Manipulating the texture of magnetism
Derivation of equations that describe the dynamics of complex magnetic quasi-particles may aid the design of novel electronic devices
Knowing how to control the combined magnetic properties of interacting electrons will provide the basis to develop an important tool for advancing spintronics: a technology that aims to harness these properties for computation and communication. As a crucial first step, Naoto Nagaosa from the RIKEN Advanced Science Institute, Wako, and his colleagues have derived the equations that govern the motion of these magnetic quasi-particles1.
The magnetic behavior of a material is a result of a phenomenon known as spin. This can be thought of as the rotation of electrons and is usually visualized as an arrow pointing along the rotation axis. In some crystalline solids, neighboring electron spins can interact with each other such that the arrows form vortex-like patterns (Fig. 1). This spin ‘texture’ is robust and remains intact despite outside influences; it can also move through the material crystal, even though the atoms themselves remain stationary.
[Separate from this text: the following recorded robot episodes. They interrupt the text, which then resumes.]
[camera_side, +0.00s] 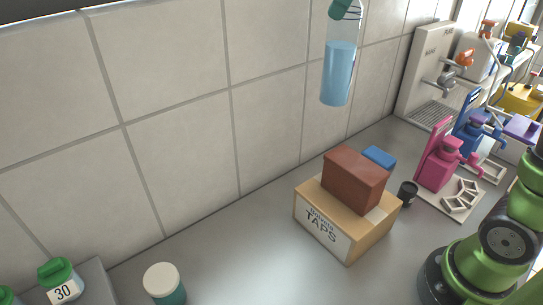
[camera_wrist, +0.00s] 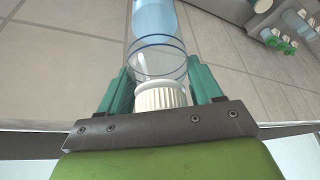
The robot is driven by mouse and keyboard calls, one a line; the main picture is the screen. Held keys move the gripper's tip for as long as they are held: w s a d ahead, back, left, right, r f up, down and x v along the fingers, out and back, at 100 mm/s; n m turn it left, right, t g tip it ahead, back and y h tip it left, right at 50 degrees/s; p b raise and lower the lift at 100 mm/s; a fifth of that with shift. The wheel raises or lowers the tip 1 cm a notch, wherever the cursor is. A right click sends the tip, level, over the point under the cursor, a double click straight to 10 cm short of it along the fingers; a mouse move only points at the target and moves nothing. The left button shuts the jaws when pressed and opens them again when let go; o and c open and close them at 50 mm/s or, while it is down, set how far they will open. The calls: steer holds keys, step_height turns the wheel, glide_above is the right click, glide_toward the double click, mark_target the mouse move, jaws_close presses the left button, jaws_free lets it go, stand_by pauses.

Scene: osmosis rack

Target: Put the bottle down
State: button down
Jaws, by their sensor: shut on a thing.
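The bottle (camera_side: 338,75) is a clear cylinder with blue liquid in its lower part. It hangs in the air in the side view, nearly upright, in front of the tiled wall and well above the counter. My gripper (camera_side: 344,9) shows only as green fingertips at the top edge there. In the wrist view my gripper (camera_wrist: 162,88) has its two green fingers on either side of the bottle's top, by the white ribbed cap (camera_wrist: 161,96). The blue liquid (camera_wrist: 153,18) shows beyond them. The gripper is shut on the bottle.
A cardboard box (camera_side: 328,222) with a brown block (camera_side: 355,179) on it stands on the counter (camera_side: 235,258). A black cup (camera_side: 407,194) and a pink stand (camera_side: 440,160) are to its right. Green- and white-lidded jars (camera_side: 162,281) stand at lower left. The counter between is clear.

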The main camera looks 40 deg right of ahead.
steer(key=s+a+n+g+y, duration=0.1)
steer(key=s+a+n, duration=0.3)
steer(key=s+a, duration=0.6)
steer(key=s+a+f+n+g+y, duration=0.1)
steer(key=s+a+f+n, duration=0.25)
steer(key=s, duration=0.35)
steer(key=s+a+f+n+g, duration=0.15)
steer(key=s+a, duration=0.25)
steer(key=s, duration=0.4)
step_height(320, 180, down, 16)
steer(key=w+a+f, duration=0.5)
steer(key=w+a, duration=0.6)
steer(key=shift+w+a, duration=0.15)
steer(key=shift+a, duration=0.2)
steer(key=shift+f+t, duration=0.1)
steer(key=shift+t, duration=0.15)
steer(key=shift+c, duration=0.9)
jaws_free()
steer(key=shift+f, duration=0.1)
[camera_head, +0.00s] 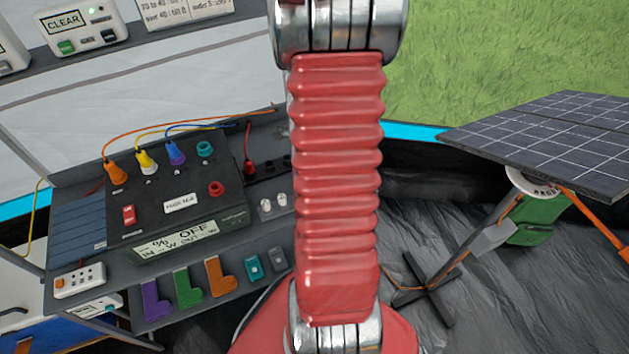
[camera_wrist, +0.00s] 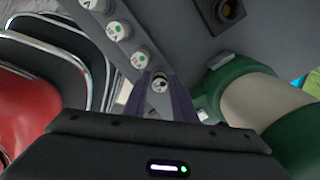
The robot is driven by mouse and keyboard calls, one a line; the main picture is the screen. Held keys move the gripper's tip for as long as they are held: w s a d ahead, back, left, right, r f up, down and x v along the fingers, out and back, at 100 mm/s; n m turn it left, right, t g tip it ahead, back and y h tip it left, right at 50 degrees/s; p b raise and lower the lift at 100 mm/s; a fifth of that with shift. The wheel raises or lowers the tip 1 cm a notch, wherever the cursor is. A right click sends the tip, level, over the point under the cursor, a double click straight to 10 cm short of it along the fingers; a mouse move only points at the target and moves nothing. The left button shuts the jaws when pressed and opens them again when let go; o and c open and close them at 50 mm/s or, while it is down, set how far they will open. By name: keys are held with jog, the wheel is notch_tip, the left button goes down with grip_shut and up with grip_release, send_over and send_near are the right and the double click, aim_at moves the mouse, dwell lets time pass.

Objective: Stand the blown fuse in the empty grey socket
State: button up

Because of these properties, physicists often think of such spin vortices as particles in their own right; they call them skyrmions. The work of Nagaosa, with researchers from China, the Netherlands and Korea, provides a theoretical framework that describes skyrmion dynamics.
Skyrmions, and the ability to control them, have the potential to increase the packing density of magnetic recording media; as such, skyrmion-based devices are likely to be more efficient than conventional memories. “Skyrmions can be moved with a current density as much as a million times smaller than those needed to control magnetic structures, thus far,” explains Nagaosa.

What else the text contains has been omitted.